_Challenge_
From the opening line of the records through the line bearing "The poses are", set down every line exactly.
==================================================
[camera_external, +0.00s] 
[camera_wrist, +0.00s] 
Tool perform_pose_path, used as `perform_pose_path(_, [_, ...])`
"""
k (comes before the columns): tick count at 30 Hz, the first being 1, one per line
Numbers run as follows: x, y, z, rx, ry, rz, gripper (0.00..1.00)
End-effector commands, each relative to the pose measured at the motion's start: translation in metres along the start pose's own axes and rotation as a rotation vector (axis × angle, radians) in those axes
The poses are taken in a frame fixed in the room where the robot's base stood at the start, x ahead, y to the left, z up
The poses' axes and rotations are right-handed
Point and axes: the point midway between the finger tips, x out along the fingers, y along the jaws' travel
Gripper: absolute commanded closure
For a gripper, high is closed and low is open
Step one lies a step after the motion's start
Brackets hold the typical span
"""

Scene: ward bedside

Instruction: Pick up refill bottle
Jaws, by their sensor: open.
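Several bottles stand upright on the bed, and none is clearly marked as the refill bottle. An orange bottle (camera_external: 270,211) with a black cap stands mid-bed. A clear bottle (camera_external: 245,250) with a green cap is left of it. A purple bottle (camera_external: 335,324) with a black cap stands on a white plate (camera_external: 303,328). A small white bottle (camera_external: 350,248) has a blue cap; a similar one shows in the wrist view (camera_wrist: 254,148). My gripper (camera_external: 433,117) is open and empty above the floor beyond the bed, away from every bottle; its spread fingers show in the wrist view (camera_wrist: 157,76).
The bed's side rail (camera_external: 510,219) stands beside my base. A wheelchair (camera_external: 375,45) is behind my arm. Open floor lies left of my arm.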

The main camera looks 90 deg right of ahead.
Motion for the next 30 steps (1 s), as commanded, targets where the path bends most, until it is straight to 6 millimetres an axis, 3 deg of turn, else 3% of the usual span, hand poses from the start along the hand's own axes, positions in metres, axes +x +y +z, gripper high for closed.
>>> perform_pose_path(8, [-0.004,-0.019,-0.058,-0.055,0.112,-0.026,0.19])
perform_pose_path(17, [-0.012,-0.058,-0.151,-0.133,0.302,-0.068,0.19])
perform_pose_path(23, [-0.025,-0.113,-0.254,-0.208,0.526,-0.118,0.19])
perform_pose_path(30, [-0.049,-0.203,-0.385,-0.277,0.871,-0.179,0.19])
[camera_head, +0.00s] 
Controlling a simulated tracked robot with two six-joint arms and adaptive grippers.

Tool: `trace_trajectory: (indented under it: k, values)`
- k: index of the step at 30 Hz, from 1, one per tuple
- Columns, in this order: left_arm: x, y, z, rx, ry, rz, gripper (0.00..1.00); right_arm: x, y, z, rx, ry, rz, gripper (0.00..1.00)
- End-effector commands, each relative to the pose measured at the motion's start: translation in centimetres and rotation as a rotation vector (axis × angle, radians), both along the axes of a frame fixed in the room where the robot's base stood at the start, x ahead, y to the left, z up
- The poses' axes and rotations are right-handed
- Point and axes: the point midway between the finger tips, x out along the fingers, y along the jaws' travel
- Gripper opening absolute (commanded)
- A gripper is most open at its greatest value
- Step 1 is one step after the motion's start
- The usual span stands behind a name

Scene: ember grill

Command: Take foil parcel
==================================================
_Response to the exercise_
[camera_external, +0.00s] 
[camera_wrist, +0.00s] 
Tool perform_pose_path, used as `perform_pose_path(_, [_, ...])`
"""
k (comes before the columns): tick count at 30 Hz, the first being 1, one per line
Numbers run as follows: x, y, z, rx, ry, rz, gripper (0.00..1.00)
End-effector commands, each relative to the pose measured at the motion's start: translation in metres along the start pose's own axes and rotation as a rotation vector (axis × angle, radians) in those axes
The poses are taken in a frame fixed in the room where the robot's base stood at the start, x ahead, y to the left, z up

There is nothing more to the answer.